Another aspect of the “do no harm” approach is that we need to recognize that the people of other countries are in every way just as human and as deserving of our respect and consideration as the people of our own countries. Even– or rather, especially– if they are people who are far, far more economically vulnerable and more politically marginalized than ourselves.
This is actually an important foundation at the very core of the Hippocratic oath approach. Doctors, after all, have often been thought of as especially powerful and smart members of the human race and they have often– in Nazi Germany, here in the US, and in many other places as well– become tempted into the mindset that they can or even should use their powers on more vulnerable other members of society at their own discretion and for their own reasons, without paying anything like due heed to the rights of those others.
So the Hippocratic oath (“do no harm”) approach reminds people with power (and with potentially dangerous skills) in any given society that their skills must be used in a way that:

    (1) accords due respect and consideration to the rights of vulnerable other persons;
    (2) embodies a commitment to take pro-active steps to learn about the effects their actions and decisions have on those others;
    (3) errs on the side of caution– not doing things, rather than doing them– if there is any suggestion or possibility that these effects might be harmful to others; and
    (4) embodies a commitment to stopping actions that on examination turn out to be inflicting harm on others.

… Anyway, this is something I’ve been thinking about quite a lot over recent years. Reading all the news about the UNFCCC (Climate Change) conference in Bali reminded me about the whole topic again.

New blogging gig on urban transportation systems

I have a new little blogging gig— a periodic feature called “Eyes on the Street” over at The City Fix, which is a blog published by the Washington DC-based World Resources Institute on Exploring Sustainable Solutions To The Problems of Urban Mobility.
While I was working on my new book over the summer, it became clear to me that the emergence of the climate change challenge is one of the two or three big issues in world politics that the US political class has been largely “out to lunch” over, over the past 4-5 years, because of the country’s quite understandable focus on developments in Iraq.
No, I’m not going to stop writing about Iraq or any of the other issues I’ve been dealing with here at JWN. But I am a long-time train-freak; and in general I like and value urban public transportation systems, because of the tenor and context they give to public life.
Ethan Arpi, the editor of TCF, suggested the name for my little feature there as a tribute to the great American/Canadian urbanist Jane Jacobs, who argued in her 1961 book The Death and Life of Great American Cities that:

    A well-used city street is apt to be a safe street. A deserted city street is apt to be unsafe. But how does this work, really? And what makes a city street well used or shunned? … A city street equipped to handle strangers, and to make a safety asset, in itself, out of the presence of strangers, as the streets of successful city neighborhoods always do, must have three main qualities:
    First, there must be a clear demarcation between what is public space and what is private space…
    Second, there must be eyes upon the street, eyes belonging to those we might call the natural proprietors of the street…
    And third, the sidewalk must have users on it fairly continuously, both to add to the number of effective eyes on the street and to induce the people in buildings along the street to watch the sidewalks in sufficient numbers…
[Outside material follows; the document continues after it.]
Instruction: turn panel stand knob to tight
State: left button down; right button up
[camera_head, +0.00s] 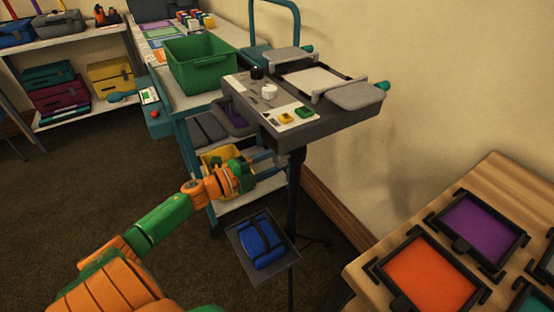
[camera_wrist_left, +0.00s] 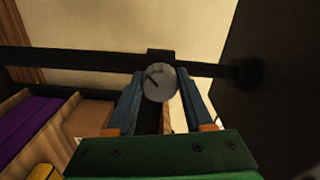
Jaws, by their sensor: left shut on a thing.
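The panel stand (camera_head: 330,118) is a grey control panel on a black pole beside the wall. Its stand knob (camera_wrist_left: 159,82) is a grey disc with a dark mark pointing to the upper left in the left wrist view. My left gripper (camera_head: 280,160) reaches under the front of the panel, at the pole. In the left wrist view, its blue fingers (camera_wrist_left: 154,88) are shut on the knob, one on each side. In the head view the fingers and the pole hide the knob. My right gripper is out of view.
A green bin (camera_head: 202,68) stands on a teal trolley behind the gripper. A blue pouch lies on a dark tray (camera_head: 282,262) low on the pole. A wooden table (camera_head: 510,185) with framed coloured panels stands at the right.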

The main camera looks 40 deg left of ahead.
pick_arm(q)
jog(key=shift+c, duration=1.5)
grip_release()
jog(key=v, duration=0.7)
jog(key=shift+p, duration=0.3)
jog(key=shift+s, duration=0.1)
Well, I’m honored and inspired to think I can play a little part in keeping Jacobs’ great heritage alive.
One of my other big goals doing this new gig is to try to wake more Americans up to the idea that not having a car can be a quality-of-life enhancement, rather than its opposite. This is, of course, particularly the case in well-planned cities.
Finally, a small confession. I have always regretted a little that I didn’t become an engineer or city planner. Or maybe an architect. So this way I get to indulge in a little bit of urban criticism, at least… (I’m writing this from Boston, where I’ve already planned out my subway-plus-walking routes for the next few days.)
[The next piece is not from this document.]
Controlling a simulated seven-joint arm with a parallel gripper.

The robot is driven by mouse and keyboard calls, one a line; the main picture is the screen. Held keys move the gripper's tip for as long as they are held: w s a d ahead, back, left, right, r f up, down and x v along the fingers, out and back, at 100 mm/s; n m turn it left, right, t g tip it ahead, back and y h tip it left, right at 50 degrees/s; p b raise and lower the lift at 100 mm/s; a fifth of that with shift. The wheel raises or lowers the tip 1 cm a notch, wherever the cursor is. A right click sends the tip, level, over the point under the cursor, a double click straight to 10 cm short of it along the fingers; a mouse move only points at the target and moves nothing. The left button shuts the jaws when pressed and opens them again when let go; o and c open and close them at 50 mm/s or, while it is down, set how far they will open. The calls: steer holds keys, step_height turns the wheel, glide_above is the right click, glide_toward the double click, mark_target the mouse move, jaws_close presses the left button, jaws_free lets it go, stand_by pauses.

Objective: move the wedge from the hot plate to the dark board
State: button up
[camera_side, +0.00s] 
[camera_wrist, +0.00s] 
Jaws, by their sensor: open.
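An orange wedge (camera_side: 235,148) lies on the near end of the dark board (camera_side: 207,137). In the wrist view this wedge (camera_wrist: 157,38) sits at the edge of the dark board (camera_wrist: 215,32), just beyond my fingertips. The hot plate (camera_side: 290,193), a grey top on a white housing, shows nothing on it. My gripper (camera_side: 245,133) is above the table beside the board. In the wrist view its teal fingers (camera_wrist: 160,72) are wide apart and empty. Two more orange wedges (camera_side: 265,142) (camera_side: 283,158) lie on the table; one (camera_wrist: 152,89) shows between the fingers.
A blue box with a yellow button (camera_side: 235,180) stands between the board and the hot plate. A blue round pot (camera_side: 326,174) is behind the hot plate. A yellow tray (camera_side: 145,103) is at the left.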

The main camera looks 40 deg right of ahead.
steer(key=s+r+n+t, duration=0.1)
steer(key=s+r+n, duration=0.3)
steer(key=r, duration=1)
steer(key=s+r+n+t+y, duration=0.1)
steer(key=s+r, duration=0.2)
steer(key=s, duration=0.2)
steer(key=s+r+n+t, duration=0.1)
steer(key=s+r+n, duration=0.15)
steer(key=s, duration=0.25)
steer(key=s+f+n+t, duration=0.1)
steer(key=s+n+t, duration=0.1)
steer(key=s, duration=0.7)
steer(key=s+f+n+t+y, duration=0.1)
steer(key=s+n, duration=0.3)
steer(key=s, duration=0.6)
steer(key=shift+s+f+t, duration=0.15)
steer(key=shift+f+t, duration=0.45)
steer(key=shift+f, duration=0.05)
Congratulations, the IPCC and Al Gore!

The Norwegian Nobel Committee has decided to award the 2007 Nobel Peace prize jointly to Al Gore and the UN’s Intergovernmental Panel on Climate Change.
In its citation– whose original wording in English, I should note, was fairly sexist– the NNC wrote:

    By awarding the Nobel Peace Prize for 2007 to the IPCC and Al Gore, the Norwegian Nobel Committee is seeking to contribute to a sharper focus on the processes and decisions that appear to be necessary to protect the world’s future climate, and thereby to reduce the threat to the security of [hu]mankind. Action is necessary now, before climate change moves beyond [humanity]’s control.
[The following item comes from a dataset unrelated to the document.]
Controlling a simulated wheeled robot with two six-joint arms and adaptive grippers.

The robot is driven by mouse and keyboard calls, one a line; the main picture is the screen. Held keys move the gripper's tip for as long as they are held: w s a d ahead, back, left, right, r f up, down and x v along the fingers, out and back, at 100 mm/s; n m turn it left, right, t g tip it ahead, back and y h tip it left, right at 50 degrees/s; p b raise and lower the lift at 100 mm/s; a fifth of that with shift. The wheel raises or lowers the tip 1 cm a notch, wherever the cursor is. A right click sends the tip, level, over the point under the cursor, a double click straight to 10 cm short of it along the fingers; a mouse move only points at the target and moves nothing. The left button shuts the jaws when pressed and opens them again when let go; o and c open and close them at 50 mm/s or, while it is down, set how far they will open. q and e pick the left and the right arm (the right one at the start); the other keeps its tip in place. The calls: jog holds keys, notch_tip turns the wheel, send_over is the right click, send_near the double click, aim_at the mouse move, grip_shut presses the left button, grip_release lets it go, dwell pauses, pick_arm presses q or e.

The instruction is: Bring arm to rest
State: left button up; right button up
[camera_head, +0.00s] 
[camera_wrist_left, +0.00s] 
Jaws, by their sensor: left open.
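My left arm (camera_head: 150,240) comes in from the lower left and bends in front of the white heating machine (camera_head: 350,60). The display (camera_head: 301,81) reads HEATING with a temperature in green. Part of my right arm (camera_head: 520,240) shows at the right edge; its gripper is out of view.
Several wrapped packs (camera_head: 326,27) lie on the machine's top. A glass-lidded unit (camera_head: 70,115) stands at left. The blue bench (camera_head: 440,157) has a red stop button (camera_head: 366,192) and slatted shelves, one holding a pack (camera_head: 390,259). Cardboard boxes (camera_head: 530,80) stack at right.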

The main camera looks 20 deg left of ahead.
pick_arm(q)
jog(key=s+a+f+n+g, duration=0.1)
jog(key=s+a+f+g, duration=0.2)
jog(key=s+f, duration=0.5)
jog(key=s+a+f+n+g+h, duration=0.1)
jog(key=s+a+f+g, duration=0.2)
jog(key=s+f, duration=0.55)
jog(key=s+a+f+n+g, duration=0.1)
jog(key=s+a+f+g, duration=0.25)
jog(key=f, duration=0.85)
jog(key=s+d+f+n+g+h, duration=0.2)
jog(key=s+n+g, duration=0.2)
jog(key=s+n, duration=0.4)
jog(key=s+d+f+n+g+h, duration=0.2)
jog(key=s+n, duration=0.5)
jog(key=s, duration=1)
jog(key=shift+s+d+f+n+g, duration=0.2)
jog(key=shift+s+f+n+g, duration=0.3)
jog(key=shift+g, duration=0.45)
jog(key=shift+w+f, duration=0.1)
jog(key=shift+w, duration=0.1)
Still, despite the sexism that was originally there (that i changed, above), the broad sentiment is a good one.
When I was writing my 2000 book on some notable Nobel peace Prize winners, I interviewed the NNC’s Secretary, Geir Lundestad, about the choosing process, and indeed he confirmed to me that the Committee, which is all-Norwegian, tries to choose recipients with the idea of encouraging their further efforts with the projects for which they have been selected. This is the second Peace prize to be given for reasons related to the environment. The first was the one awarded to Kenya’s Wangari Maathai in 2004. So the NNC really does seem to be underlining its concern for climate-change issues, and their relation to human security.
I’m not sure whether this award might strengthen the possibility that members of the US Democratic Party might want to draft Al Gore in as the party’s presidential candidate? That could be an interesting development, though I’m not entirely sure how I would feel about it if it happened. Certainly, the award is a good recognition of the work he has done to bring the climate-change issue to the attention of the US public.
I do kind of wish, though, that the NNC had offered a portion of the prize to Oxfam, since it has done some pioneering work showing the degree to which the harms caused by global warming can be expected to fall onto the lowest-income countries– as well as the degree to which the human-induced part of the warming has indeed been caused disproportionately by rich countries over the past 150 years. Al Gore really hasn’t dealt much with those global-balance and global-equity aspects of the issue, as far as I know.